Objective: Pictures aside, quote the whole listing exactly.

------------------------------

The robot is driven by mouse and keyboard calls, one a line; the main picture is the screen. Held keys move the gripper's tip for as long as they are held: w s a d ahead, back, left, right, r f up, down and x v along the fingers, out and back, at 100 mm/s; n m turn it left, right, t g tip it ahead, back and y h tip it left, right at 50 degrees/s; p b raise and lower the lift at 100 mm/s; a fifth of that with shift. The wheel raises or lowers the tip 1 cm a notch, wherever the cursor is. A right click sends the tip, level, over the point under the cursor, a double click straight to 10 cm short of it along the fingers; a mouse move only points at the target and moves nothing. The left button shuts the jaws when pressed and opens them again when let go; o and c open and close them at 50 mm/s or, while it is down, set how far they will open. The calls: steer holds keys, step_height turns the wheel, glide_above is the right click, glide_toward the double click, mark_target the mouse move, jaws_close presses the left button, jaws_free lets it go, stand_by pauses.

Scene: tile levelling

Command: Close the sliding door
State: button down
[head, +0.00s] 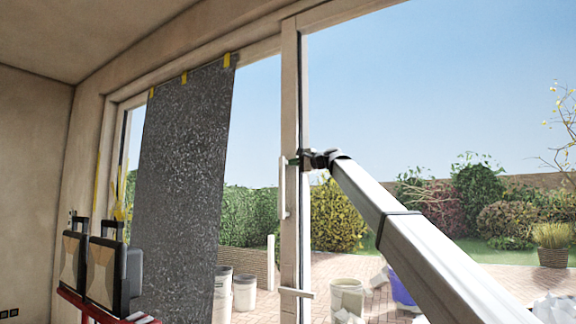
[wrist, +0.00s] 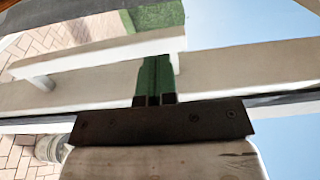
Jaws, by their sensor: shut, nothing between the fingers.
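The sliding door's pale upright stile (head: 290,100) stands near the middle of the head view, with a long vertical bar handle (head: 283,188) on its left side. In the wrist view the stile (wrist: 50,97) runs across the picture and the handle (wrist: 100,52) shows as a pale bar. My gripper (head: 296,162) is at the stile, close to the handle's upper end. Its green fingers (wrist: 155,75) are together and empty, beside the handle's end. I cannot tell whether they touch the handle or stile. How far the door is open is unclear.
A dark speckled sheet (head: 185,180) hangs over the left glazing on yellow tape. Work lamps (head: 105,270) on a red stand are at the lower left. Buckets (head: 347,298) stand on the brick patio (head: 325,268) outside. A short horizontal lever (head: 296,292) sits lower on the stile.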

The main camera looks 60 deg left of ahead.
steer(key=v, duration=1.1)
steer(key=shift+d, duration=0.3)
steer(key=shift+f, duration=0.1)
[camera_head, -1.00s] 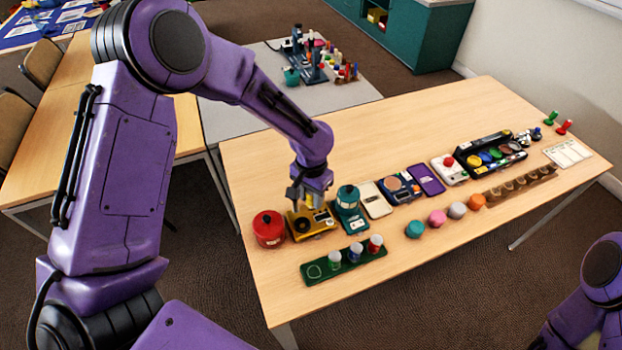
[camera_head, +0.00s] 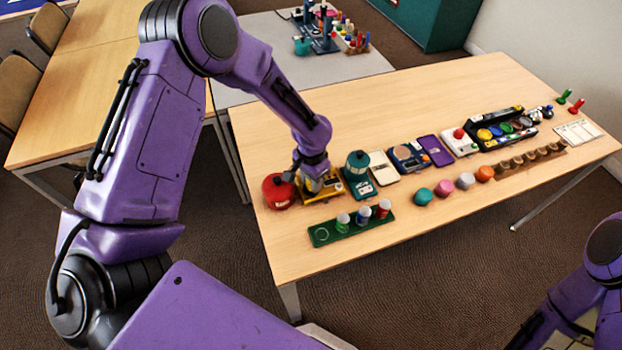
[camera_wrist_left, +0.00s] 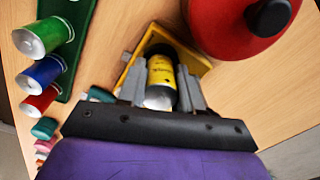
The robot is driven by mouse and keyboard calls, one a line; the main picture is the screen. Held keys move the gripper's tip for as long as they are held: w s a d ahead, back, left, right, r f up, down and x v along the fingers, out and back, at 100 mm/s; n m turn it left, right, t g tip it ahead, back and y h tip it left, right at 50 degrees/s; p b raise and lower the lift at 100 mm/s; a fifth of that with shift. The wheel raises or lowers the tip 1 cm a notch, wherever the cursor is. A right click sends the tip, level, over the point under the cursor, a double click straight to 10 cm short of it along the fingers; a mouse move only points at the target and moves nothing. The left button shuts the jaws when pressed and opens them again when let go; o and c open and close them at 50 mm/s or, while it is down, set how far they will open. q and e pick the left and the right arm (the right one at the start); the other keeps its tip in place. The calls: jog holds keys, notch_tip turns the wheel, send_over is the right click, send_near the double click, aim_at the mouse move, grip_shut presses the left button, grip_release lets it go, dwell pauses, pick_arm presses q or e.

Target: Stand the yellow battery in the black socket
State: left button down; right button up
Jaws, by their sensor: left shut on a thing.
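The yellow battery (camera_wrist_left: 161,72) is between the fingers of my left gripper (camera_wrist_left: 160,88) in the left wrist view, its silver end toward my wrist. In the head view my left gripper (camera_head: 317,181) is low over a yellow base (camera_head: 322,196), which also shows in the wrist view (camera_wrist_left: 197,62). The black socket (camera_wrist_left: 160,49) shows as a dark ring around the battery's far end. The battery is lined up with it, but I cannot tell how deep it sits. My right gripper is out of view.
A red pot (camera_head: 279,191) stands close left of the base, a teal lantern-like item (camera_head: 357,173) close right. In front lies a green rack (camera_head: 322,234) with green, blue and red batteries. The table's front edge is mostly clear.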

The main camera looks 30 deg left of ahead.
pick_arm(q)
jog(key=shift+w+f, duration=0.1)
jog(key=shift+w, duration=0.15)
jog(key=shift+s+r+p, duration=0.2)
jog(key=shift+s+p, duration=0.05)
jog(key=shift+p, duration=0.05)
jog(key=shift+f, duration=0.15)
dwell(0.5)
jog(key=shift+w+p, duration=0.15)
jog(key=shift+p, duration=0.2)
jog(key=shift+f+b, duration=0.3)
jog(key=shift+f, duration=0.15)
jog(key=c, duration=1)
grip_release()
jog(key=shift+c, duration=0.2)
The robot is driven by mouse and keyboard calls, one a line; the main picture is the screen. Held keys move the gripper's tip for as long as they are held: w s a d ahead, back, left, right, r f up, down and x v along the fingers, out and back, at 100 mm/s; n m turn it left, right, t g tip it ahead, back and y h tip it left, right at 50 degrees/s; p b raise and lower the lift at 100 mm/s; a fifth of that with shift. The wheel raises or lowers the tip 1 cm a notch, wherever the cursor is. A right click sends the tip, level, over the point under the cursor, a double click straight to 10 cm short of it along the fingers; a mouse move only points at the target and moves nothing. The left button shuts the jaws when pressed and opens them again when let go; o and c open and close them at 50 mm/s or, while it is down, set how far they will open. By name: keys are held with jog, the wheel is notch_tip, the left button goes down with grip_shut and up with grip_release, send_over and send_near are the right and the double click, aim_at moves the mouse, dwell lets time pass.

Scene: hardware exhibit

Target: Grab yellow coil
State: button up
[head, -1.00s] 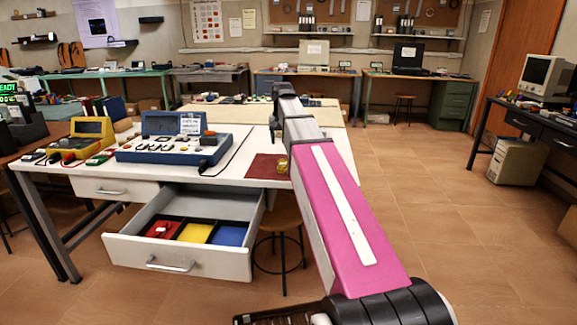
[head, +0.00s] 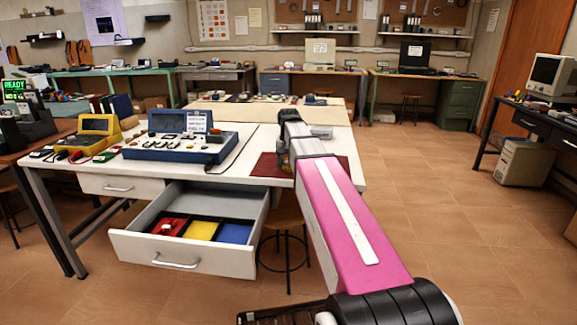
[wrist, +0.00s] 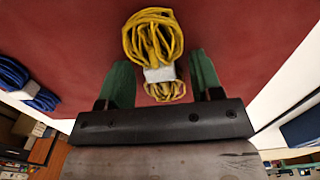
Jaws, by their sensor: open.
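The yellow coil (wrist: 152,38) lies on the dark red mat (wrist: 245,50) in the wrist view, bound by a pale band around its middle. My gripper (wrist: 161,68) is open, its two green fingers on either side of the coil's lower, banded part. The coil's larger loop reaches beyond the fingertips. I see gaps beside the coil and no clear contact. In the head view, the red mat (head: 268,168) shows at the table's right end, and my arm hides the coil.
A blue coil (wrist: 40,98) lies left in the wrist view. The white table (head: 240,187) also holds a blue instrument case (head: 178,147) and a yellow device (head: 95,133). Below, an open drawer (head: 190,255) has red, yellow and blue compartments. A stool (head: 288,240) stands beneath.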

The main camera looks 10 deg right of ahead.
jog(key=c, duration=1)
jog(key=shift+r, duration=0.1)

------------------------------

Output for this exercise:
The robot is driven by mouse and keyboard calls, one a line; the main picture is the screen. Held keys move the gripper's tip for as long as they are held: w s a d ahead, back, left, right, r f up, down and x v along the fingers, out and back, at 100 mm/s; n m turn it left, right, t g tip it ahead, back and y h tip it left, right at 50 degrees/s; p b raise and lower the lift at 100 mm/s; a fifth of that with shift. The wheel raises or lowers the tip 1 cm a notch, wherever the cursor is. A right click sends the tip, level, over the point under the cursor, a double click straight to 10 cm short of it along the fingers; a mouse move only points at the target and moves nothing. The left button shuts the jaws when pressed and opens them again when let go; o and c open and close them at 50 mm/s or, while it is down, set how far they will open. The calls: steer holds keys, step_height turns the wheel, glide_above is the right click, glide_toward the double click, mark_target the mouse move, jaws_close presses the left button, jaws_free lets it go, stand_by pauses.

Scene: tile levelling

Command: Close the sliding door
State: button down
[head, +0.00s] 
[wrist, +0.00s] 
Jaws, by their sensor: shut, nothing between the fingers.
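The sliding door's pale upright stile (head: 290,100) stands near the middle of the head view, with a long vertical bar handle (head: 283,188) on its left side. In the wrist view the stile (wrist: 50,97) runs across the picture and the handle (wrist: 100,52) shows as a pale bar. My gripper (head: 296,162) is at the stile, close to the handle's upper end. Its green fingers (wrist: 155,75) are together and empty, beside the handle's end. I cannot tell whether they touch the handle or stile. How far the door is open is unclear.
A dark speckled sheet (head: 185,180) hangs over the left glazing on yellow tape. Work lamps (head: 105,270) on a red stand are at the lower left. Buckets (head: 347,298) stand on the brick patio (head: 325,268) outside. A short horizontal lever (head: 296,292) sits lower on the stile.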

The main camera looks 60 deg left of ahead.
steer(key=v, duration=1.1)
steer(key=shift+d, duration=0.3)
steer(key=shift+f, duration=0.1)
[camera_head, -1.00s] 
[camera_head, +0.00s] 
[camera_wrist_left, +0.00s] 
The robot is driven by mouse and keyboard calls, one a line; the main picture is the screen. Held keys move the gripper's tip for as long as they are held: w s a d ahead, back, left, right, r f up, down and x v along the fingers, out and back, at 100 mm/s; n m turn it left, right, t g tip it ahead, back and y h tip it left, right at 50 degrees/s; p b raise and lower the lift at 100 mm/s; a fifth of that with shift. The wheel raises or lowers the tip 1 cm a notch, wherever the cursor is. A right click sends the tip, level, over the point under the cursor, a double click straight to 10 cm short of it along the fingers; a mouse move only points at the target and moves nothing. The left button shuts the jaws when pressed and opens them again when let go; o and c open and close them at 50 mm/s or, while it is down, set how far they will open. q and e pick the left and the right arm (the right one at the start); the other keeps its tip in place. The calls: jog holds keys, notch_tip turns the wheel, send_over is the right click, send_near the double click, aim_at the mouse move, grip_shut presses the left button, grip_release lets it go, dwell pauses, pick_arm presses q or e.

Target: Stand the yellow battery in the black socket
State: left button down; right button up
Jaws, by their sensor: left shut on a thing.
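The yellow battery (camera_wrist_left: 161,72) is between the fingers of my left gripper (camera_wrist_left: 160,88) in the left wrist view, its silver end toward my wrist. In the head view my left gripper (camera_head: 317,181) is low over a yellow base (camera_head: 322,196), which also shows in the wrist view (camera_wrist_left: 197,62). The black socket (camera_wrist_left: 160,49) shows as a dark ring around the battery's far end. The battery is lined up with it, but I cannot tell how deep it sits. My right gripper is out of view.
A red pot (camera_head: 279,191) stands close left of the base, a teal lantern-like item (camera_head: 357,173) close right. In front lies a green rack (camera_head: 322,234) with green, blue and red batteries. The table's front edge is mostly clear.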

The main camera looks 30 deg left of ahead.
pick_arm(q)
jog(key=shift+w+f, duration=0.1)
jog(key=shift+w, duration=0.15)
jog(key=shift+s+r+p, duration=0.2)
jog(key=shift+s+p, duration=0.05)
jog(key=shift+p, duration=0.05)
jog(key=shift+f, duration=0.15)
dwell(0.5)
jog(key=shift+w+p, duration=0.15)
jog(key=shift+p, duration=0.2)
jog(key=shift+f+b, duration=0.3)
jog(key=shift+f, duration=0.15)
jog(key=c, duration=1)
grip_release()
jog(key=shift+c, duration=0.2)
The robot is driven by mouse and keyboard calls, one a line; the main picture is the screen. Held keys move the gripper's tip for as long as they are held: w s a d ahead, back, left, right, r f up, down and x v along the fingers, out and back, at 100 mm/s; n m turn it left, right, t g tip it ahead, back and y h tip it left, right at 50 degrees/s; p b raise and lower the lift at 100 mm/s; a fifth of that with shift. The wheel raises or lowers the tip 1 cm a notch, wherever the cursor is. A right click sends the tip, level, over the point under the cursor, a double click straight to 10 cm short of it along the fingers; a mouse move only points at the target and moves nothing. The left button shuts the jaws when pressed and opens them again when let go; o and c open and close them at 50 mm/s or, while it is down, set how far they will open. By name: keys are held with jog, the wheel is notch_tip, the left button goes down with grip_shut and up with grip_release, send_over and send_near are the right and the double click, aim_at moves the mouse, dwell lets time pass.

Scene: hardware exhibit

Target: Grab yellow coil
State: button up
[head, -1.00s] 
[head, +0.00s] 
[wrist, +0.00s] 
Jaws, by their sensor: open.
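The yellow coil (wrist: 152,38) lies on the dark red mat (wrist: 245,50) in the wrist view, bound by a pale band around its middle. My gripper (wrist: 161,68) is open, its two green fingers on either side of the coil's lower, banded part. The coil's larger loop reaches beyond the fingertips. I see gaps beside the coil and no clear contact. In the head view, the red mat (head: 268,168) shows at the table's right end, and my arm hides the coil.
A blue coil (wrist: 40,98) lies left in the wrist view. The white table (head: 240,187) also holds a blue instrument case (head: 178,147) and a yellow device (head: 95,133). Below, an open drawer (head: 190,255) has red, yellow and blue compartments. A stool (head: 288,240) stands beneath.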

The main camera looks 10 deg right of ahead.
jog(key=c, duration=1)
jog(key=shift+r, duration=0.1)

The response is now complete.